Your Regional Marketing Is Probably Outperforming Metro

Your Regional Marketing Is Probably Outperforming Metro

The Assumption Everyone Makes

If you run a national brand with stores in both metro and regional areas, you have probably made the same assumption. Metro markets have more people, higher density, and bigger audiences. So your digital advertising must work harder there.

More eyeballs means more efficiency, right?

A national franchise retailer with 112 stores across 33 regions certainly thought so. Their marketing team had been allocating the bulk of their Meta advertising budget toward metro markets for years. The logic seemed sound. Metro areas offered scale, and scale meant cost efficiency.

Then they ran the numbers.

What the Model Actually Showed

When the retailer implemented marketing mix modelling across their full store network, the results contradicted nearly every assumption the team had been operating under.

Meta advertising ROI in regional areas was nearly 5x. In metro areas, it was closer to 3x. Regional was not just performing well. It was dramatically outperforming metro, the market that had been receiving the lion’s share of spend.

The head of marketing put it simply: “We had a bit of a misconception on that.”

That is an understatement. The gap between perceived performance and actual performance was not marginal. It was a near-doubling of return in the markets that had been treated as secondary.

Why Regional Outperforms

The dynamics that drive this gap are not unique to one retailer. They are structural features of how digital advertising works in less competitive markets.

Lower Competition, Lower Costs

In metro markets, every national brand, local competitor, and digital-native challenger is bidding for the same audience. Cost per thousand impressions (CPMs) are higher. Cost per click is higher. The auction is crowded.

In regional areas, there are fewer advertisers competing for attention. The same dollar goes further because the auction is less contested. Your ad reaches more people, more often, for less money.

Higher Relevance, Higher Engagement

Regional audiences often have fewer retail options. When a recognisable brand shows up in their feed with a relevant offer, the conversion pathway is shorter. There is less comparison shopping, fewer alternatives, and stronger brand loyalty once established.

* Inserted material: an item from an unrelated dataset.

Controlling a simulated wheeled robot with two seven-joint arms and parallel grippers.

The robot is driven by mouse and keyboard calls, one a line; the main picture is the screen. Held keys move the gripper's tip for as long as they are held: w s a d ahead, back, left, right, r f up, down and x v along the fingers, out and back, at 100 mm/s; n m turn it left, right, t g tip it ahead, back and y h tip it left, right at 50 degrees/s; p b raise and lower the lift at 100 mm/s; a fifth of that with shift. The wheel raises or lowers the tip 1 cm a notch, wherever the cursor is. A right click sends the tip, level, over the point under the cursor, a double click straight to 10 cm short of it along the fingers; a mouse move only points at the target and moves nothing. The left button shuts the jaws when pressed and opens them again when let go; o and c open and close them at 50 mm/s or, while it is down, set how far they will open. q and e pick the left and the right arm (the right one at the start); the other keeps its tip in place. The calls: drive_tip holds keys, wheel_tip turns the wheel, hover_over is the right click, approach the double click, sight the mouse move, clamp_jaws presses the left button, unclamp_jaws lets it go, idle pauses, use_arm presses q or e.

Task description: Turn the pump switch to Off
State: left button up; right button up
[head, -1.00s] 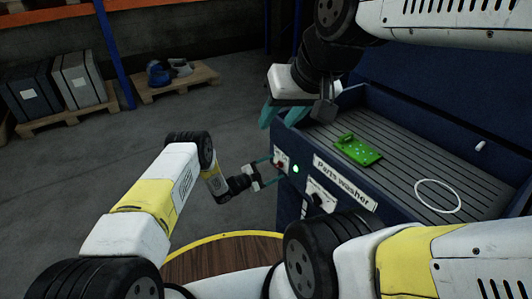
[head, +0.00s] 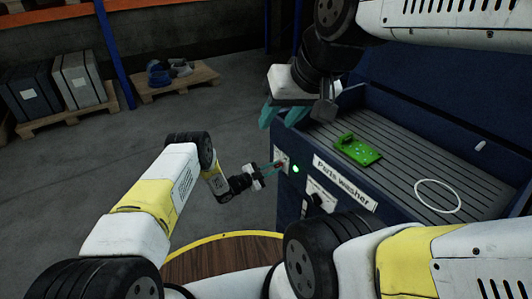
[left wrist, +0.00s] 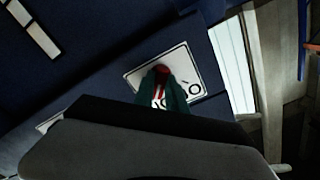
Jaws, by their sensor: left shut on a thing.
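The red pump switch (left wrist: 162,71) sits on a white label plate (left wrist: 140,80) on the navy front of the parts washer (head: 290,205). My left gripper (head: 277,165) is at that plate, with its teal fingers closed on the red switch. In the left wrist view the fingers (left wrist: 163,92) lie on both sides of the switch, and part of the plate's lettering is covered. I cannot read the switch's setting. A green lamp (head: 295,169) is lit beside the plate. My right gripper (head: 284,112) hangs above the washer's left corner, its teal fingers apart and empty.
A black knob (head: 317,200) on another white plate is lower right of the lamp. Pallets (head: 180,86) stand far off; the floor (head: 90,170) left is clear.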

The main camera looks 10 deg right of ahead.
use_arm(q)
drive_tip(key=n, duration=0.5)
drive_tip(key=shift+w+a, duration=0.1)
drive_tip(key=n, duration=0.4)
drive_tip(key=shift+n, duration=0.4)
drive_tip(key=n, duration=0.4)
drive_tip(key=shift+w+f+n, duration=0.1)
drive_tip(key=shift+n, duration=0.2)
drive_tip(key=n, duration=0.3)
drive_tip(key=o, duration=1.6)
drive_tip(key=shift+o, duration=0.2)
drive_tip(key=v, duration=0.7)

This is not about regional consumers being less sophisticated. It is about the competitive landscape being less cluttered.

Less Ad Fatigue

Metro consumers are bombarded with advertising across every channel and platform. Regional audiences see fewer ads overall, which means each impression has a higher chance of registering. The attention economy is less strained outside the capital cities.

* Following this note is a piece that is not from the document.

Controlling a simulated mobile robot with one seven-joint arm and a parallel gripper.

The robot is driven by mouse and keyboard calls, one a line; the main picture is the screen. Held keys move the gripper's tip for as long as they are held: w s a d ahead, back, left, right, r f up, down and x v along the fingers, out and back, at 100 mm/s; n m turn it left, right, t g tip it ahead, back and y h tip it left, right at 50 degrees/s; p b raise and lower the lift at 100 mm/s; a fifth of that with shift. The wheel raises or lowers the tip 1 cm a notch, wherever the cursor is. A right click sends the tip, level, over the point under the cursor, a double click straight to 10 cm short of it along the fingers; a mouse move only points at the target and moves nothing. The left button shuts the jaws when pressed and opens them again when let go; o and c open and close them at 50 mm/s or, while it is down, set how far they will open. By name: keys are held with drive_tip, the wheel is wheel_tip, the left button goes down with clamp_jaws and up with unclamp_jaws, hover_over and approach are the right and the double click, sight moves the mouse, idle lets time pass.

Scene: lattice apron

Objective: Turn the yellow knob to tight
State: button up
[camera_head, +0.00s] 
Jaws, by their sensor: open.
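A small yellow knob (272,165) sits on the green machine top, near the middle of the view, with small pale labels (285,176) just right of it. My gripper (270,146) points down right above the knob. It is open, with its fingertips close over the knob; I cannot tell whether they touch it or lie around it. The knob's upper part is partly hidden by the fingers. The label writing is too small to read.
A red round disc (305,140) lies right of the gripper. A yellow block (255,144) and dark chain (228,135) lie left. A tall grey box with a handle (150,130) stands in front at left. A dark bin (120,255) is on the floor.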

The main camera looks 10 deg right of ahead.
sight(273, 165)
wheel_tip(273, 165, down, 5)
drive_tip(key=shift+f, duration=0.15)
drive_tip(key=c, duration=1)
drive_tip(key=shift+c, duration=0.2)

The Budget Allocation Problem

Here is where the real cost of the misconception becomes clear. If you are allocating budget proportionally to population, or worse, skewing toward metro because “that is where the volume is,” you are systematically underinvesting in your highest-returning markets.

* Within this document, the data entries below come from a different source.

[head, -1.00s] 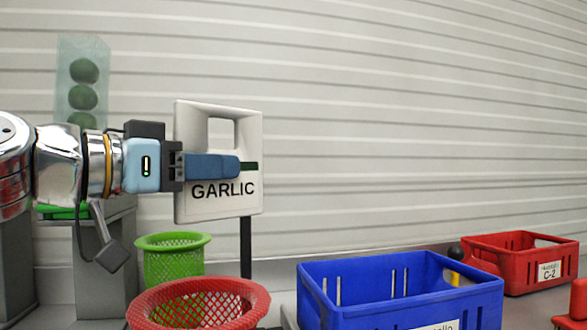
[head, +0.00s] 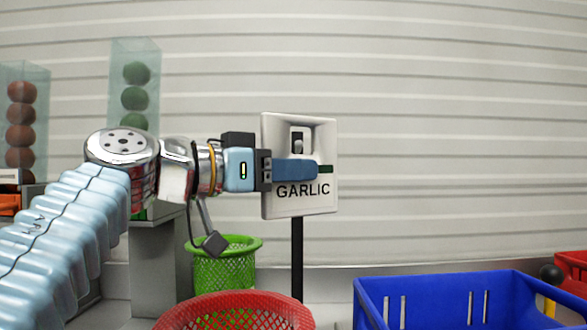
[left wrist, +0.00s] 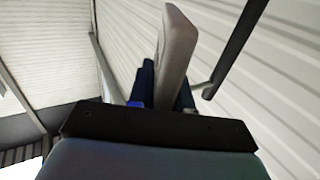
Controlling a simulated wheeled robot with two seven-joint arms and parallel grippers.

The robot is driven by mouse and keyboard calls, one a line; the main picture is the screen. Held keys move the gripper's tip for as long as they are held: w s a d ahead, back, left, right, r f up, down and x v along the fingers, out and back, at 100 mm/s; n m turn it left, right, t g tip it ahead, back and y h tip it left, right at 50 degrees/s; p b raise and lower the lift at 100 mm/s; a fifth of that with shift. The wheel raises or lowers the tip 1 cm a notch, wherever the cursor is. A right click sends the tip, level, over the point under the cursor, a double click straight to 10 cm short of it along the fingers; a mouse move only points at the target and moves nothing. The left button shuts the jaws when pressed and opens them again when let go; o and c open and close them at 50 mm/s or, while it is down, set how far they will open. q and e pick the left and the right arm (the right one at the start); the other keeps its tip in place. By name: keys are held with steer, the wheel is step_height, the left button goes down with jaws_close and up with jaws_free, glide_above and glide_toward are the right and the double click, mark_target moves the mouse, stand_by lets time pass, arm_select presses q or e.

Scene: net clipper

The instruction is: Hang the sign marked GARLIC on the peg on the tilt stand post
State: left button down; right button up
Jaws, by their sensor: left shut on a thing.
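The white GARLIC sign (head: 268,202) is upright in front of the dark tilt stand post (head: 297,260), whose upper part it hides in the head view. A grey and dark piece, apparently the peg (head: 298,144), shows through the sign's cutout. I cannot tell whether the cutout's edge rests on it. My left gripper (head: 318,169) is shut on the sign, its blue finger across the face above the lettering. In the left wrist view the sign (left wrist: 175,55) is edge-on between the fingers, and a dark bar, likely the post, stands at right. My right gripper is not in view.
A green mesh basket (head: 225,265) and a red mesh basket (head: 235,312) stand below the left arm. A blue crate (head: 440,300) is at lower right, with a red crate (head: 572,285) at the edge. Clear produce tubes (head: 135,85) stand behind at left.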

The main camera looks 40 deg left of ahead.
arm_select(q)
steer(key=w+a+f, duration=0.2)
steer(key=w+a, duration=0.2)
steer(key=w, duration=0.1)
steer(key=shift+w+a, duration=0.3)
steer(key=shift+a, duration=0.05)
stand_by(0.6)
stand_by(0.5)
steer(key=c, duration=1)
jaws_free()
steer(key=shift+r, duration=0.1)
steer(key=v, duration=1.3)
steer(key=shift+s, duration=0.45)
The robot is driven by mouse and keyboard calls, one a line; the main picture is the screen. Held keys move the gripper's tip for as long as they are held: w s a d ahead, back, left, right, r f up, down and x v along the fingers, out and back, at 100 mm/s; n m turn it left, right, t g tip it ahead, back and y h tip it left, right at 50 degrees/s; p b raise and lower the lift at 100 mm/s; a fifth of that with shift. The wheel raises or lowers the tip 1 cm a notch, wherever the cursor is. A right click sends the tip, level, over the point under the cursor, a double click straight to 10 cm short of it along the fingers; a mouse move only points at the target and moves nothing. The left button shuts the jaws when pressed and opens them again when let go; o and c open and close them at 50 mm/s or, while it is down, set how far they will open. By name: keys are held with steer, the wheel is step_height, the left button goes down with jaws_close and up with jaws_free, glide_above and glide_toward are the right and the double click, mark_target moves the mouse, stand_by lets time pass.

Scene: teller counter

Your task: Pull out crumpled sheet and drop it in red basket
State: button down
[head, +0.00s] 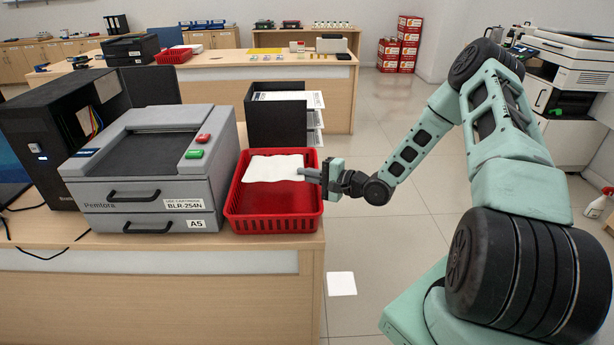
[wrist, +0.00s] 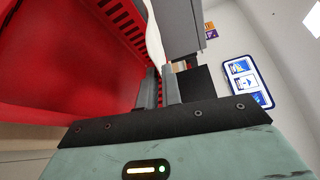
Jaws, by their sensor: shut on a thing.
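A white, slightly wavy sheet (head: 274,168) is over the back part of the red basket (head: 272,226), which stands at the right end of the front counter. My gripper (head: 309,174) is at the sheet's right edge, shut on it, above the basket's right rim. In the wrist view the sheet (wrist: 154,42) shows as a thin white strip running up from between my two grey fingers (wrist: 161,82). The basket (wrist: 60,50) fills the left of that view. I cannot tell whether the sheet touches the basket.
A grey printer (head: 150,165) stands just left of the basket. A black paper tray unit (head: 275,120) with sheets in it stands behind. Another white sheet (head: 341,283) lies on the floor right of the counter. The floor beyond is open.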

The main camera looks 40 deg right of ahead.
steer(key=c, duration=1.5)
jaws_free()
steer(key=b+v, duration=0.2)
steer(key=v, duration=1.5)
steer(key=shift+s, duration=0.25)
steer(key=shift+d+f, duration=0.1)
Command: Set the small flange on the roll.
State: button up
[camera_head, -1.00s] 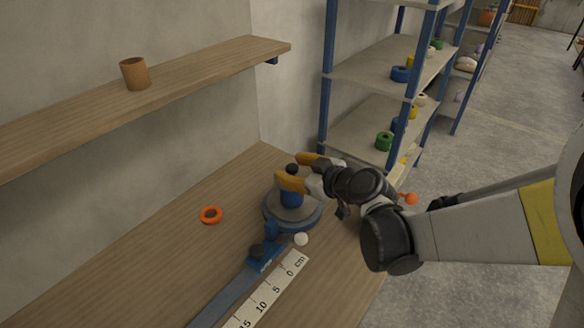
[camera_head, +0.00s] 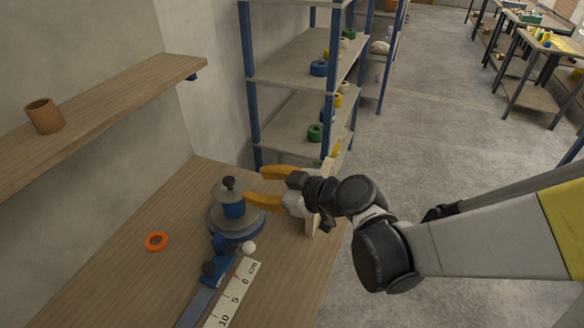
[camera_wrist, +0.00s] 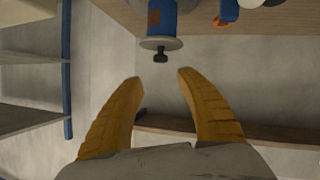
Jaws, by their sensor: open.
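The small flange (camera_head: 226,190) is a grey disc with a black knob on top. It lies on the upper end of the blue roll (camera_head: 234,210), which stands upright on a wide grey disc (camera_head: 216,224) on the bench. In the wrist view the flange (camera_wrist: 170,44) and its black knob show upside down against the end of the roll (camera_wrist: 162,18). My gripper (camera_head: 255,186) has its yellow fingers apart, just right of the flange and pointing at it. In the wrist view the gap between the fingertips (camera_wrist: 159,77) is empty, and the knob is beyond them.
A blue bracket with a dark knob (camera_head: 208,269) and a ruler (camera_head: 232,295) lie in front of the disc, with a white ball (camera_head: 248,248) beside it. An orange ring (camera_head: 157,241) lies on clear bench at left. A wall shelf holds a brown cup (camera_head: 44,116).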

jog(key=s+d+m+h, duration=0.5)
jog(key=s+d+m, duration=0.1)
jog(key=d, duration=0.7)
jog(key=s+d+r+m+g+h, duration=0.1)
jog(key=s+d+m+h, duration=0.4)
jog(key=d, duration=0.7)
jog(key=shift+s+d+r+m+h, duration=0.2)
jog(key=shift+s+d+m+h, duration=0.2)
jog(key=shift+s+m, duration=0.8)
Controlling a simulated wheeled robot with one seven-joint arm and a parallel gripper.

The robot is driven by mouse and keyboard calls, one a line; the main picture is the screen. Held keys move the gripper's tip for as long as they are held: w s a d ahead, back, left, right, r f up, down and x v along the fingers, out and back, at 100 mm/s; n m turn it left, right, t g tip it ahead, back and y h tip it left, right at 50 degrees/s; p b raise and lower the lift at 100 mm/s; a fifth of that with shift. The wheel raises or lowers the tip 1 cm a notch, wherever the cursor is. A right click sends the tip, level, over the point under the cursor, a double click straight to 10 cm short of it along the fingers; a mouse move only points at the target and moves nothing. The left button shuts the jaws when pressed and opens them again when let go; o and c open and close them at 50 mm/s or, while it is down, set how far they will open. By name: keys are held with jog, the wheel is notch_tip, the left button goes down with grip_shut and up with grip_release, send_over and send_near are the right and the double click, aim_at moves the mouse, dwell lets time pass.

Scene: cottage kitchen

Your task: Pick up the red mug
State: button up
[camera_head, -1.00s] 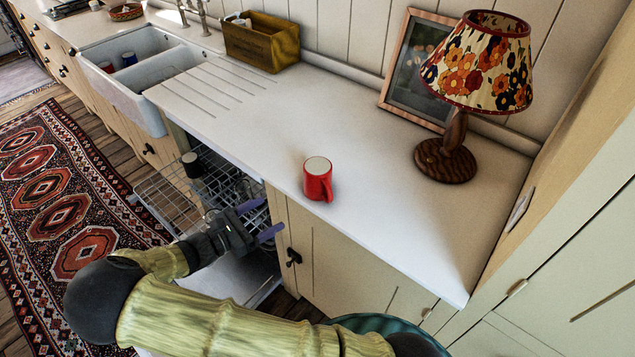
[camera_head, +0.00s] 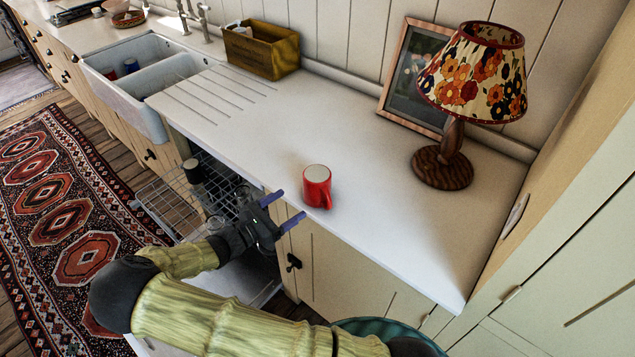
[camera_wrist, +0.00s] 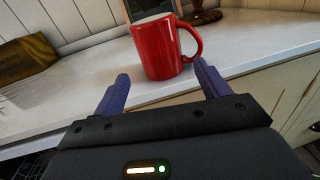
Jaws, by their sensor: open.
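The red mug (camera_head: 317,187) stands upright near the front edge of the white counter (camera_head: 375,215). Its handle points toward the front right in the head view. My gripper (camera_head: 287,208) is open and empty, just in front of the counter edge, to the left of the mug and apart from it. In the wrist view the mug (camera_wrist: 162,48) stands ahead of my gripper (camera_wrist: 162,88), between the lines of the two blue fingers.
A lamp (camera_head: 442,167) and a picture frame (camera_head: 398,122) stand behind the mug to the right. A wooden box (camera_head: 262,50) is at the back left. An open dishwasher rack (camera_head: 170,200) lies below the counter on the left. The counter around the mug is clear.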

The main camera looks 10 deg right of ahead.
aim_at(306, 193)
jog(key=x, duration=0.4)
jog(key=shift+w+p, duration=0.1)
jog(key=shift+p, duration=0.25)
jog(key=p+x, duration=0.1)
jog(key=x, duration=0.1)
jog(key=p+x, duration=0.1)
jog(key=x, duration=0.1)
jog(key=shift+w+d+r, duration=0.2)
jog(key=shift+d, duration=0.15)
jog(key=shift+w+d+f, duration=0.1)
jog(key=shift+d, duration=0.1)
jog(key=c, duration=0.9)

For this retailer, the maths was stark. Every dollar moved from metro Meta to regional Meta would generate meaningfully more incremental revenue. Not a marginal improvement. A step-change in efficiency.

This is not about abandoning metro. Metro markets still returned 3x, which is a strong result by any standard. The point is that regional was delivering nearly 5x, and it was being starved of budget.

Radio Was Not Helping Either

The model revealed a second uncomfortable truth. Radio, which had been a consistent part of the media mix across both metro and regional markets, was delivering roughly 2x ROI in both.

Compare that to Meta’s nearly 5x in regional and 3x in metro. Radio was not just underperforming relative to digital. It was the weakest channel in the mix regardless of geography.

For a brand that had historically leaned into radio for regional reach, this was a significant finding. The instinct to use radio in regional areas, where reach is harder to achieve through other means, made intuitive sense. But the data showed that Meta was solving the reach problem more efficiently and driving more measurable revenue per dollar spent.

ChannelMetro ROIRegional ROI
Meta Advertising~3x~5x
Radio~2x~2x

The table tells the story. Regional Meta was the clear winner, and radio was the clear candidate for reallocation.

What This Means for National Brands

This pattern is unlikely to be unique to one retailer. The structural dynamics, lower auction costs, less competition, higher relative relevance, apply broadly to any brand with a national footprint.

Audit Your Geographic Allocation

Most brands allocate by population, by store count, or by historical precedent. Few allocate by measured return. If you have not modelled the geographic breakdown of your channel performance, you are almost certainly misallocating.

Challenge the Metro-First Mindset

Marketing teams tend to be based in metro areas. Agency partners are in metro areas. The default frame of reference is metro. This creates a subtle but persistent bias toward prioritising the markets that feel most familiar, not the markets that perform best.

Test Regional Investment Increases

You do not need to overhaul your entire budget overnight. Start by shifting 10-15% of your Meta budget from metro to regional and measure the impact over a quarter. If the pattern holds, you will see it quickly.

The Takeaway

Geographic performance varies more than most marketers realise, and the variation often runs counter to intuition. The assumption that metro markets deliver better digital advertising returns is widespread, but it is frequently wrong. Regional markets offer lower competition, lower costs, and higher engagement rates that compound into significantly better ROI. The only way to know where your dollars work hardest is to measure it, not by channel alone, but by channel and geography together.